1998 - The net income was EUR 43,000. Calculate the EPS for 1998. 1999 - In January the company went public. One hundred thousand newly issued shares were sold at EUR 7.75 per share. The year's net income was EUR 68,000. Prepare a statement of invested capital as at 31 December 1999.

2000 - In January the company issued 500 20-year bonds with a face value of EUR 1,000 with an interest rate of 6 per cent. A part of the proceeds was used to repay the company's long-term debt. The year's net income was EUR 85,000.

2001 - In April Alison and Carlotta each sold 25,000 of their ordinary shares, receiving proceeds of EUR 11 per share. The company realised a net income of EUR 11,000. On 31 December, the company declared a dividend of EUR 0.15 per share, payable on 31 January 2002. Prepare the equity section of the balance sheet as at 31 December 2001.

2002 - Feeling that the market was undervaluing the company's shares, in June the management decided to purchase 20,000 on the open market. The purchase was made on 1 July at a price of EUR 10 per share. The shares were held as treasury shares, available for possible reissuance. The net income for 2002 was EUR 152,000. In December a dividend of EUR 0.20 per share was declared, payable the following month. Calculate the EPS for 2002.

2003 - In January the company issued 4,000 convertible preference shares with an annual dividend rate of EUR 5 per share. Proceeds of the issuance were EUR 200,000. Each share was convertible on demand into two ordinary shares. Net income before preferred dividends was EUR 186,000. In December a dividend of EUR 0.20 per ordinary share was declared, payable the following month. Calculate the basic and diluted EPS for 2003.
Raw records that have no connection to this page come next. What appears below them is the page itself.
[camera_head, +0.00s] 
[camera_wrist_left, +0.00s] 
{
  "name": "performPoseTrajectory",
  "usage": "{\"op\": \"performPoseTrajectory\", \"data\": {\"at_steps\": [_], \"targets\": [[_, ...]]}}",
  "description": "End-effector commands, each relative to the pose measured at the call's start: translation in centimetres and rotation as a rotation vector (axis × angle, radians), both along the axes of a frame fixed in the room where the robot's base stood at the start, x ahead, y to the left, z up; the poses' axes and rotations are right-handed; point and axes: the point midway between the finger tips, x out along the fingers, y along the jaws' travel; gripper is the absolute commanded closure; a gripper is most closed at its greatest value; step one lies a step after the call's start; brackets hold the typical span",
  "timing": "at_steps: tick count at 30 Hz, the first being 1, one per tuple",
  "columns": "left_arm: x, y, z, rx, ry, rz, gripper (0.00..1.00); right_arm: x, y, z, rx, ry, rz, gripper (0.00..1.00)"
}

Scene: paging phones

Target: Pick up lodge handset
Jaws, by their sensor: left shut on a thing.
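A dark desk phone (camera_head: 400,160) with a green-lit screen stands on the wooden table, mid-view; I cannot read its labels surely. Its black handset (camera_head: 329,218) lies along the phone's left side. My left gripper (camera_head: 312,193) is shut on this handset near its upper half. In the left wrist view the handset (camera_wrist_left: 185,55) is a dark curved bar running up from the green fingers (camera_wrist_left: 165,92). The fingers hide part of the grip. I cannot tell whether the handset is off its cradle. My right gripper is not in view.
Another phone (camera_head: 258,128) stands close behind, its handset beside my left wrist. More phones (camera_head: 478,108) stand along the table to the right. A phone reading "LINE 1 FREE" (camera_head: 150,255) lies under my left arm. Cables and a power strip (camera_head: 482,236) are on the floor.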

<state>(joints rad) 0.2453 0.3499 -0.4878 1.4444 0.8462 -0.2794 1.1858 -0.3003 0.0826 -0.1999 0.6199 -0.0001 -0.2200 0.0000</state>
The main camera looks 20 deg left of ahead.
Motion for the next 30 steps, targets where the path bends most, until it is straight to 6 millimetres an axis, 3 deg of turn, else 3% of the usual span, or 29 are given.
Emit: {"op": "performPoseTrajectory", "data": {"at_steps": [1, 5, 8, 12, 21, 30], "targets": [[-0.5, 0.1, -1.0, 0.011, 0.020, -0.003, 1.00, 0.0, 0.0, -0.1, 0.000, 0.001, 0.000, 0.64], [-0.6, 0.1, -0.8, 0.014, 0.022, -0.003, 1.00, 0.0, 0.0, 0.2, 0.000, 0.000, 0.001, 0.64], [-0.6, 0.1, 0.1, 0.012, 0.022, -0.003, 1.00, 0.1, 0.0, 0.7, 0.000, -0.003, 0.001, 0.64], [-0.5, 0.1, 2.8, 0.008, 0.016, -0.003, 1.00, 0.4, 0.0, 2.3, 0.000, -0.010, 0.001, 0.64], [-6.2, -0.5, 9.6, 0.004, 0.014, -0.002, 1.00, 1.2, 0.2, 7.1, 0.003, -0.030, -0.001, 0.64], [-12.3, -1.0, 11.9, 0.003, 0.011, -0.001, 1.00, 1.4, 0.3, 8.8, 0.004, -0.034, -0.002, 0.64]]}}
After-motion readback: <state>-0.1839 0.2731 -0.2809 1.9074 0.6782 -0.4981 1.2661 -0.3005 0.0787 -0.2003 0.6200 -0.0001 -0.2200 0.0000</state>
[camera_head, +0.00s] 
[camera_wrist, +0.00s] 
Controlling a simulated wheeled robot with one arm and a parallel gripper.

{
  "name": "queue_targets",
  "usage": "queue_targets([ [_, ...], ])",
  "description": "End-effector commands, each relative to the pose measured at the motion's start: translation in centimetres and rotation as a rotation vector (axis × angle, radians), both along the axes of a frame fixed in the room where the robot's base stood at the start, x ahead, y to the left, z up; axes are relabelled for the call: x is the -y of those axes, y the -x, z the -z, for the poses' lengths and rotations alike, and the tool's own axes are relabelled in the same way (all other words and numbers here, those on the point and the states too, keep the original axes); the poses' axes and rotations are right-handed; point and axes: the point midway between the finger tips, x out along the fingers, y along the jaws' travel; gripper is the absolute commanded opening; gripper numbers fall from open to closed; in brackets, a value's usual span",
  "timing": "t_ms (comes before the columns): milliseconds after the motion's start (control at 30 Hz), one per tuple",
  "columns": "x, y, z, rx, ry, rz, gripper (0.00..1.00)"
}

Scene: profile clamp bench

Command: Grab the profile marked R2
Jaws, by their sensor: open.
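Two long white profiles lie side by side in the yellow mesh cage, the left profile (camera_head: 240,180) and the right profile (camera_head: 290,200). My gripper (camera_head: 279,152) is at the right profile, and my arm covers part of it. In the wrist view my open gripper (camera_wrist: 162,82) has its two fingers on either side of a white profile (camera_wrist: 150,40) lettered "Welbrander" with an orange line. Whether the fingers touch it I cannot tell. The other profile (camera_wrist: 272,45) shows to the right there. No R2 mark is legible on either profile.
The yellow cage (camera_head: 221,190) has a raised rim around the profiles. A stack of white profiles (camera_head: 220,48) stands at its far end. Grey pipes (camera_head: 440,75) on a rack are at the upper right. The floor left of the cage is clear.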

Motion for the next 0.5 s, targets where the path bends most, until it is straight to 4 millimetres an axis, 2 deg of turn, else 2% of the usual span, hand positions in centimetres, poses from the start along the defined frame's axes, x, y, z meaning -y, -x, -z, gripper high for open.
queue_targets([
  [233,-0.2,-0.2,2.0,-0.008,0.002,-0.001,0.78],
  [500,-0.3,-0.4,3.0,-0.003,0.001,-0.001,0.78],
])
2004 - Net income before preference share dividends was EUR 252,000. On 31 December the company declared a dividend to be paid to ordinary shareholders of EUR 25,000. The market price of the ordinary shares on 31 December was EUR 17 per share. No preference shares were converted during the year. Calculate the basic and diluted EPS for 2004 and prepare the equity section of the balance sheet as at 31 December 2004. What is the company's debt-toequity ratio at the end of 2004?